**Exercise brief**
Find the lines with "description" in them and copy them out.

↓↓↓

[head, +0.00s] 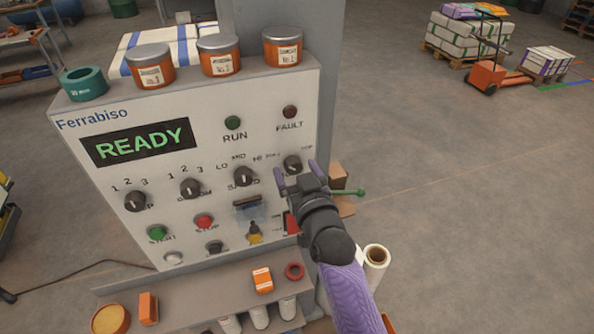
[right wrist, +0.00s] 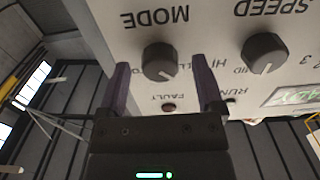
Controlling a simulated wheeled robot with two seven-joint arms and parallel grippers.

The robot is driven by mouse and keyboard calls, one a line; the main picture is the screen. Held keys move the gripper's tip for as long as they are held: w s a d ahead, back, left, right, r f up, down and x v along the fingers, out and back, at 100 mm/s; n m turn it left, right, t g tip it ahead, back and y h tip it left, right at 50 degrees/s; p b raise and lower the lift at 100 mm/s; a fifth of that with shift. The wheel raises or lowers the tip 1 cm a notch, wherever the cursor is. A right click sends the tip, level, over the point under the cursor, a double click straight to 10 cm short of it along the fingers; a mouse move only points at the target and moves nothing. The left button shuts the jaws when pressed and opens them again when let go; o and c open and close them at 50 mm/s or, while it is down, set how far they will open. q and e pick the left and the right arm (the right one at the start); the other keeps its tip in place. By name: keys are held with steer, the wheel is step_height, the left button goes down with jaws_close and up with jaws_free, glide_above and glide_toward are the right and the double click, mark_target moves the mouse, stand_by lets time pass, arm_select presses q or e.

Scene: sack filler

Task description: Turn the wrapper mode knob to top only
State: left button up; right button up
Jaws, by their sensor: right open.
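The mode knob (head: 293,164) is a dark round knob at the upper right of the white panel, with a "TOP" label to its upper right. It also shows in the right wrist view (right wrist: 160,61) beside the upside-down word MODE. A pale mark on it appears to point down and slightly right in that view; in the head view its pointing is too small to tell. My right gripper (head: 296,168) is open, its two purple fingers (right wrist: 160,68) on either side of the knob. I cannot tell whether they touch it. My left gripper is not in view.
The speed knob (head: 243,176) is left of the mode knob. Cans (head: 282,47) stand on top of the cabinet. The ledge (head: 185,308) below holds small items.

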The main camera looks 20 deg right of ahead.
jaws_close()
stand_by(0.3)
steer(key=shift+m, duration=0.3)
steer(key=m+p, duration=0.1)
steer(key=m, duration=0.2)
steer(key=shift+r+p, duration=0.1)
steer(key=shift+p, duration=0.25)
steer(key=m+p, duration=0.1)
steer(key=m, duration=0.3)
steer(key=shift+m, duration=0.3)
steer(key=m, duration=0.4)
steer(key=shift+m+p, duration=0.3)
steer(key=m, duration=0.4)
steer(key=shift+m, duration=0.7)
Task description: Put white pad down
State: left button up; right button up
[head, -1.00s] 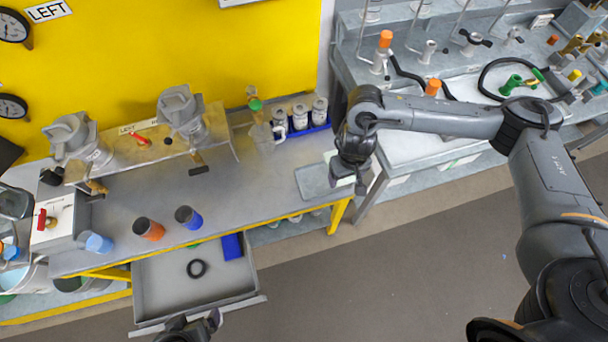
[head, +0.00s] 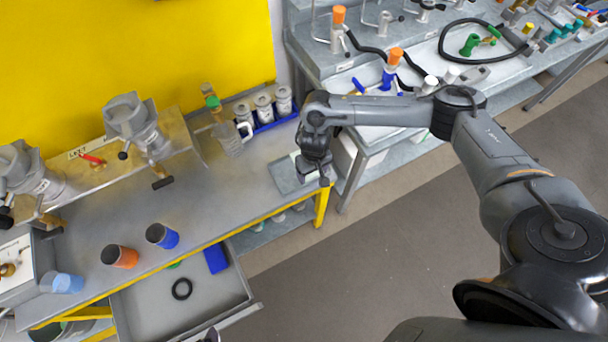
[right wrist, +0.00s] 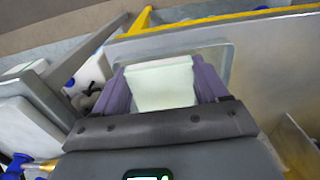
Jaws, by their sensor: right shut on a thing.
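The white pad (right wrist: 160,84) is pale and shows between the two purple fingers of my right gripper (right wrist: 162,88) in the right wrist view. My right gripper is shut on it. In the head view, my right gripper (head: 318,172) is low over the right end of the grey bench, and its hand largely hides the pad. A flat grey plate (head: 285,178) lies on the bench there, and it also shows behind the pad in the right wrist view (right wrist: 215,58). I cannot tell whether the pad touches it.
A clear jug (head: 230,140) and a blue rack of jars (head: 265,121) stand behind the plate. An open drawer (head: 225,297) juts out below. The middle of the bench is clear.

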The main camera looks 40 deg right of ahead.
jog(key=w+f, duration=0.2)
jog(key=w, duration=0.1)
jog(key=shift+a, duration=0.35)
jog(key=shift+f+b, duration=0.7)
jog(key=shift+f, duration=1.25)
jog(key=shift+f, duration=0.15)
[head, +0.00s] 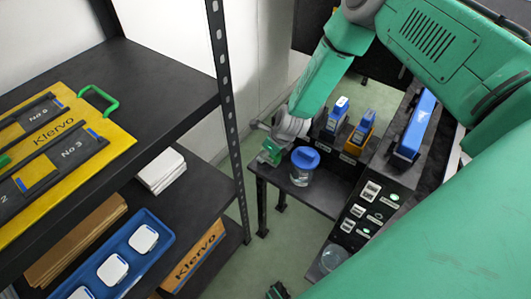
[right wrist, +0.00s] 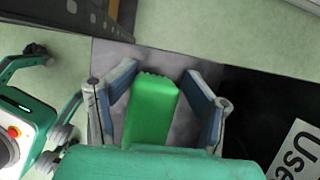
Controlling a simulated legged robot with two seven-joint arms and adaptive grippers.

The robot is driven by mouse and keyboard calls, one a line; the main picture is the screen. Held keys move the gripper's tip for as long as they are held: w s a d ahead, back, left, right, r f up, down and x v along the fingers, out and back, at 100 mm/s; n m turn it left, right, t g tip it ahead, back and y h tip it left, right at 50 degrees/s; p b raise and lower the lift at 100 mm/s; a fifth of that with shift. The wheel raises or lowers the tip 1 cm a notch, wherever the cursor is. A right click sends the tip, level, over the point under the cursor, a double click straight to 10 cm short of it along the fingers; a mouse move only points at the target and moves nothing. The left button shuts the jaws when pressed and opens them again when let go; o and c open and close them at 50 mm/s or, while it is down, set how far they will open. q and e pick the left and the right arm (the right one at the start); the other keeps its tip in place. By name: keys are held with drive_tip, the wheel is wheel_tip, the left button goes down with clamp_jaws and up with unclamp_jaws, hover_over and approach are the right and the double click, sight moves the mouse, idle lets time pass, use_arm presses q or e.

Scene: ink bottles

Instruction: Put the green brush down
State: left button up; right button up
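The green brush (right wrist: 150,112) shows in the right wrist view as a bright green block with a jagged far end. It lies between the two blue-grey fingers of my right gripper (right wrist: 160,72), with grey surface visible in narrow gaps on both sides, so the fingers look open around it. In the head view my right gripper (head: 268,152) is at the left end of the low dark table (head: 318,195); the brush cannot be made out clearly there. A dark and green part at the bottom edge seems to be my left gripper (head: 278,291); its fingers are too cut off to read.
A clear jar with a blue lid (head: 304,160) stands right beside my right gripper. Blue-topped bottles (head: 361,128) and a black panel (head: 372,205) stand to the right. A dark shelf rack (head: 228,110) with yellow boards rises at the left.

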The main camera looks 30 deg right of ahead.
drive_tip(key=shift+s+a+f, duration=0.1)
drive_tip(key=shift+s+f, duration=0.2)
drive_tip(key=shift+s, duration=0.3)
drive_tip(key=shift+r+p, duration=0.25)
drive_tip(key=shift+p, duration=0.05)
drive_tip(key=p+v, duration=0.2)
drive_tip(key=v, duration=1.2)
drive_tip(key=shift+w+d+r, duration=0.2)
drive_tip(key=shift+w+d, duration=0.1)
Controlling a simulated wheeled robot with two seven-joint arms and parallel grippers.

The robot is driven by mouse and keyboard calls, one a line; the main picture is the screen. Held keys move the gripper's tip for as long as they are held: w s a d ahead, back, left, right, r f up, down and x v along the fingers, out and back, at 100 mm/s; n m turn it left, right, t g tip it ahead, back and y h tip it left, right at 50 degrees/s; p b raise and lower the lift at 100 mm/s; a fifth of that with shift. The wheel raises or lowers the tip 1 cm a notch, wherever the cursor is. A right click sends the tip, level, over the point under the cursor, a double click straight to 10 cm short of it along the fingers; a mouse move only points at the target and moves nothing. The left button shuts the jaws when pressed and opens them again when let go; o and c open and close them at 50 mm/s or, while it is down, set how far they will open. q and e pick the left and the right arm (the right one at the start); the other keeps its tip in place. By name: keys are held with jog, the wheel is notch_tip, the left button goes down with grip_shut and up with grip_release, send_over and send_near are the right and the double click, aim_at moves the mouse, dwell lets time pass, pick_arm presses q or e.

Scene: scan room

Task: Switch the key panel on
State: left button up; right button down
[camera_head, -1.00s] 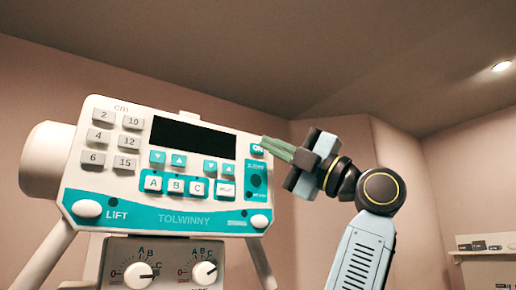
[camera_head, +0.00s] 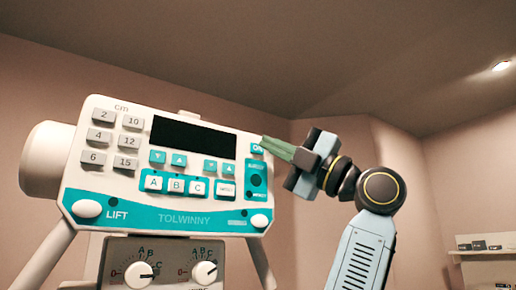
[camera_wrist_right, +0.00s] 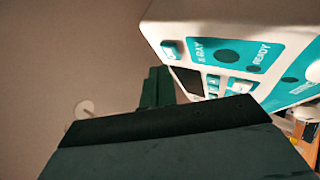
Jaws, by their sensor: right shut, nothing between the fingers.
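The key panel (camera_head: 140,212) is a white and teal console with a dark, blank display (camera_head: 193,137), number keys on the left and lettered keys below the display. Its ON key (camera_head: 257,149) is at the upper right, partly covered by my fingers. My right gripper (camera_head: 265,142) comes in from the right, shut and empty, with its green fingertips at the ON key. I cannot tell whether they touch it. In the right wrist view the panel (camera_wrist_right: 225,15) fills the upper right, with a teal key (camera_wrist_right: 171,50) near its corner and the green fingers (camera_wrist_right: 158,88) beside it. My left gripper is out of view.
A lower grey box with two dials (camera_head: 138,275) is below the panel. A white cylinder (camera_head: 42,160) stands behind the panel's left side. A shelf with small items (camera_head: 485,248) is at the far right. The space above the panel is clear.

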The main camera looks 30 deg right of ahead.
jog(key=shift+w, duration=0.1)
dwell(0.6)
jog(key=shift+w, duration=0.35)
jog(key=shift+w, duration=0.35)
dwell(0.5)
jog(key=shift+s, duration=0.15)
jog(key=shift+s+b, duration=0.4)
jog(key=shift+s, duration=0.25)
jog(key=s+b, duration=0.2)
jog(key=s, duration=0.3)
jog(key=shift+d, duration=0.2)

↑↑↑

**Output**
Task description: Turn the wrapper mode knob to top only
Task description: Put white pad down

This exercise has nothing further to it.